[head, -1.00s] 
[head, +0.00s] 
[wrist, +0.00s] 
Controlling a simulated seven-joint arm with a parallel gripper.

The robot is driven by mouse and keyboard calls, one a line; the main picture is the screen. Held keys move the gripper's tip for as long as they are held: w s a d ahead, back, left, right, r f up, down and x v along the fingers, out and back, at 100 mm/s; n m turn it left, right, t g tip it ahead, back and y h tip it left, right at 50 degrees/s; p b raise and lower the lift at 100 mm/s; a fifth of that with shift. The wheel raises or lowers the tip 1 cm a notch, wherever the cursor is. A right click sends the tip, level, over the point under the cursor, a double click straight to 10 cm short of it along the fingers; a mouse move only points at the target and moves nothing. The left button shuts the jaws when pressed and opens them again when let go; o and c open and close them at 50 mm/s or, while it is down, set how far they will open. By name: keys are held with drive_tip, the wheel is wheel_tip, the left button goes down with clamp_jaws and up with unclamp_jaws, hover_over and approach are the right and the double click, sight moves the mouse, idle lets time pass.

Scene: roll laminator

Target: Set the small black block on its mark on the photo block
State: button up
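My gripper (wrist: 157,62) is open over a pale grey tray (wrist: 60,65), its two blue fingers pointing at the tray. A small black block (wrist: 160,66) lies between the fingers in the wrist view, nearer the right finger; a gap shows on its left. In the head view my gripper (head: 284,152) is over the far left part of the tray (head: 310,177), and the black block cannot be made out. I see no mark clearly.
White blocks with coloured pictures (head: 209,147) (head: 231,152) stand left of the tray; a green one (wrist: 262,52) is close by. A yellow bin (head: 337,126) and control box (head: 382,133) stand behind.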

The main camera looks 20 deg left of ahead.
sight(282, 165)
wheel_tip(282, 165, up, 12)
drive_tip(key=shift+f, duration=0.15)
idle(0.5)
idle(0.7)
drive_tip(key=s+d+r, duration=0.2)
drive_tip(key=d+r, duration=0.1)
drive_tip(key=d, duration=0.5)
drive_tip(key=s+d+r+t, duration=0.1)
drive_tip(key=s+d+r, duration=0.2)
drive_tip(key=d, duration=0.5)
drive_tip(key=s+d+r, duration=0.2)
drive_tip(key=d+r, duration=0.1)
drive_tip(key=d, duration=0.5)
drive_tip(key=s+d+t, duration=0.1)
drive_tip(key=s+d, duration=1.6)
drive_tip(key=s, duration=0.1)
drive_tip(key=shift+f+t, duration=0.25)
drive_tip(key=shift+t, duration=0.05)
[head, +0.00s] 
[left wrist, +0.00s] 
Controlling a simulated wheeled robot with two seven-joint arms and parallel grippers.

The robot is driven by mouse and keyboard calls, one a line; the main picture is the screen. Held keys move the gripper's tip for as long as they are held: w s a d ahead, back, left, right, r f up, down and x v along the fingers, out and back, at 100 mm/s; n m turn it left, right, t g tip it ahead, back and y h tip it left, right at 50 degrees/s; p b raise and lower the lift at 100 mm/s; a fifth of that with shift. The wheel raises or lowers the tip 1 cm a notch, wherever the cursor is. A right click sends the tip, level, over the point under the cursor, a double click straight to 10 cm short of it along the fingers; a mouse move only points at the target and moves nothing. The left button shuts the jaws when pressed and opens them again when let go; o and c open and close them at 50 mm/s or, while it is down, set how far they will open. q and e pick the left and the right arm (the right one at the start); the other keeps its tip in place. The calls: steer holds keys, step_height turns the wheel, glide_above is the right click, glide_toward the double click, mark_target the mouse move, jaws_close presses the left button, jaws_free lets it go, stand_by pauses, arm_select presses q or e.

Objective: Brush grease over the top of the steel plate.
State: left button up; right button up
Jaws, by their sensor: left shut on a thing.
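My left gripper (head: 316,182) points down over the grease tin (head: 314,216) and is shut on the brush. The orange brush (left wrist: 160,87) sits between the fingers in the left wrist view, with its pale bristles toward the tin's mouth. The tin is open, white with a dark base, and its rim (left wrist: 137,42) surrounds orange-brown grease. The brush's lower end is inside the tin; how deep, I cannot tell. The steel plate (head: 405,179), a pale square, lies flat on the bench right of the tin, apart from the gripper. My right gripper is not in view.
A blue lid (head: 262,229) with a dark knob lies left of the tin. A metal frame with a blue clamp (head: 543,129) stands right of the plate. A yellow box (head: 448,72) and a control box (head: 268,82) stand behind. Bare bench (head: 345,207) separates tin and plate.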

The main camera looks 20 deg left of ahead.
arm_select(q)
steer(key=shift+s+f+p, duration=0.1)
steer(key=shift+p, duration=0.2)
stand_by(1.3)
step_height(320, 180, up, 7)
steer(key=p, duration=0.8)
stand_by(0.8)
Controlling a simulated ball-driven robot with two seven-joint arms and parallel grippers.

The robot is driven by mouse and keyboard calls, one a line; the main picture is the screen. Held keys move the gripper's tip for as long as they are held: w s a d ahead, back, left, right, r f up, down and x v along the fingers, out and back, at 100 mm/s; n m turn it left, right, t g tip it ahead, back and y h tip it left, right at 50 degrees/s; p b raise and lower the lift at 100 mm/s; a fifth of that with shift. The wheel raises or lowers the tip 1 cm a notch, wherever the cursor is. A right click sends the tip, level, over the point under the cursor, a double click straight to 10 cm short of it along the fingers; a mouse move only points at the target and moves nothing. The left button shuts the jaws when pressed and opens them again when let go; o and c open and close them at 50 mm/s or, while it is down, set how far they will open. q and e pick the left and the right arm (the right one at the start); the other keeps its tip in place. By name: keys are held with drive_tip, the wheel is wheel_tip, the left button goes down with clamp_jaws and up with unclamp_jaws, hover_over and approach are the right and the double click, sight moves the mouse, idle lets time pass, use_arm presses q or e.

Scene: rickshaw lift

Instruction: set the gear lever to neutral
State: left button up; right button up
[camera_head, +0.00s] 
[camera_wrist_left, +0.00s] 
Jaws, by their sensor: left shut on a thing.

────────

| Your objective |
Return the listing above in full, character for character.

| Exercise result |
[head, -1.00s] 
[head, +0.00s] 
[wrist, +0.00s] 
Controlling a simulated seven-joint arm with a parallel gripper.

The robot is driven by mouse and keyboard calls, one a line; the main picture is the screen. Held keys move the gripper's tip for as long as they are held: w s a d ahead, back, left, right, r f up, down and x v along the fingers, out and back, at 100 mm/s; n m turn it left, right, t g tip it ahead, back and y h tip it left, right at 50 degrees/s; p b raise and lower the lift at 100 mm/s; a fifth of that with shift. The wheel raises or lowers the tip 1 cm a notch, wherever the cursor is. A right click sends the tip, level, over the point under the cursor, a double click straight to 10 cm short of it along the fingers; a mouse move only points at the target and moves nothing. The left button shuts the jaws when pressed and opens them again when let go; o and c open and close them at 50 mm/s or, while it is down, set how far they will open. By name: keys are held with drive_tip, the wheel is wheel_tip, the left button goes down with clamp_jaws and up with unclamp_jaws, hover_over and approach are the right and the double click, sight moves the mouse, idle lets time pass.

Scene: roll laminator

Target: Set the small black block on its mark on the photo block
State: button up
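My gripper (wrist: 157,62) is open over a pale grey tray (wrist: 60,65), its two blue fingers pointing at the tray. A small black block (wrist: 160,66) lies between the fingers in the wrist view, nearer the right finger; a gap shows on its left. In the head view my gripper (head: 284,152) is over the far left part of the tray (head: 310,177), and the black block cannot be made out. I see no mark clearly.
White blocks with coloured pictures (head: 209,147) (head: 231,152) stand left of the tray; a green one (wrist: 262,52) is close by. A yellow bin (head: 337,126) and control box (head: 382,133) stand behind.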

The main camera looks 20 deg left of ahead.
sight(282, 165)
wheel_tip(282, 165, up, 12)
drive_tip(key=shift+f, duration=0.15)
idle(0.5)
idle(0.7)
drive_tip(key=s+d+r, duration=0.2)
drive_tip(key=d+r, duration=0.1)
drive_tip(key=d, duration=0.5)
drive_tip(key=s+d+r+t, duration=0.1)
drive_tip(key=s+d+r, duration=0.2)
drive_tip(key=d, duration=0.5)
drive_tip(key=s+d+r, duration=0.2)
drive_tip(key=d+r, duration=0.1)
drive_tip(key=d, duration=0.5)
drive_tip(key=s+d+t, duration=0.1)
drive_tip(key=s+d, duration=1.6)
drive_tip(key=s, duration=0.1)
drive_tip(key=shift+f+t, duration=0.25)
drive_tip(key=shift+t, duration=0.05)
[head, +0.00s] 
[left wrist, +0.00s] 
Controlling a simulated wheeled robot with two seven-joint arms and parallel grippers.

The robot is driven by mouse and keyboard calls, one a line; the main picture is the screen. Held keys move the gripper's tip for as long as they are held: w s a d ahead, back, left, right, r f up, down and x v along the fingers, out and back, at 100 mm/s; n m turn it left, right, t g tip it ahead, back and y h tip it left, right at 50 degrees/s; p b raise and lower the lift at 100 mm/s; a fifth of that with shift. The wheel raises or lowers the tip 1 cm a notch, wherever the cursor is. A right click sends the tip, level, over the point under the cursor, a double click straight to 10 cm short of it along the fingers; a mouse move only points at the target and moves nothing. The left button shuts the jaws when pressed and opens them again when let go; o and c open and close them at 50 mm/s or, while it is down, set how far they will open. q and e pick the left and the right arm (the right one at the start); the other keeps its tip in place. The calls: steer holds keys, step_height turns the wheel, glide_above is the right click, glide_toward the double click, mark_target the mouse move, jaws_close presses the left button, jaws_free lets it go, stand_by pauses, arm_select presses q or e.

Objective: Brush grease over the top of the steel plate.
State: left button up; right button up
Jaws, by their sensor: left shut on a thing.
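My left gripper (head: 316,182) points down over the grease tin (head: 314,216) and is shut on the brush. The orange brush (left wrist: 160,87) sits between the fingers in the left wrist view, with its pale bristles toward the tin's mouth. The tin is open, white with a dark base, and its rim (left wrist: 137,42) surrounds orange-brown grease. The brush's lower end is inside the tin; how deep, I cannot tell. The steel plate (head: 405,179), a pale square, lies flat on the bench right of the tin, apart from the gripper. My right gripper is not in view.
A blue lid (head: 262,229) with a dark knob lies left of the tin. A metal frame with a blue clamp (head: 543,129) stands right of the plate. A yellow box (head: 448,72) and a control box (head: 268,82) stand behind. Bare bench (head: 345,207) separates tin and plate.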

The main camera looks 20 deg left of ahead.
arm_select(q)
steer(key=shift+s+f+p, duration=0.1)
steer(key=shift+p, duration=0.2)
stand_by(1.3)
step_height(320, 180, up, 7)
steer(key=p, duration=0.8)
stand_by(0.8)
Controlling a simulated ball-driven robot with two seven-joint arms and parallel grippers.

The robot is driven by mouse and keyboard calls, one a line; the main picture is the screen. Held keys move the gripper's tip for as long as they are held: w s a d ahead, back, left, right, r f up, down and x v along the fingers, out and back, at 100 mm/s; n m turn it left, right, t g tip it ahead, back and y h tip it left, right at 50 degrees/s; p b raise and lower the lift at 100 mm/s; a fifth of that with shift. The wheel raises or lowers the tip 1 cm a notch, wherever the cursor is. A right click sends the tip, level, over the point under the cursor, a double click straight to 10 cm short of it along the fingers; a mouse move only points at the target and moves nothing. The left button shuts the jaws when pressed and opens them again when let go; o and c open and close them at 50 mm/s or, while it is down, set how far they will open. q and e pick the left and the right arm (the right one at the start); the other keeps its tip in place. By name: keys are held with drive_tip, the wheel is wheel_tip, the left button goes down with clamp_jaws and up with unclamp_jaws, hover_over and approach are the right and the double click, sight moves the mouse, idle lets time pass, use_arm presses q or e.

Scene: rickshaw lift

Instruction: set the gear lever to neutral
State: left button up; right button up
[camera_head, +0.00s] 
[camera_wrist_left, +0.00s] 
Jaws, by their sensor: left shut on a thing.

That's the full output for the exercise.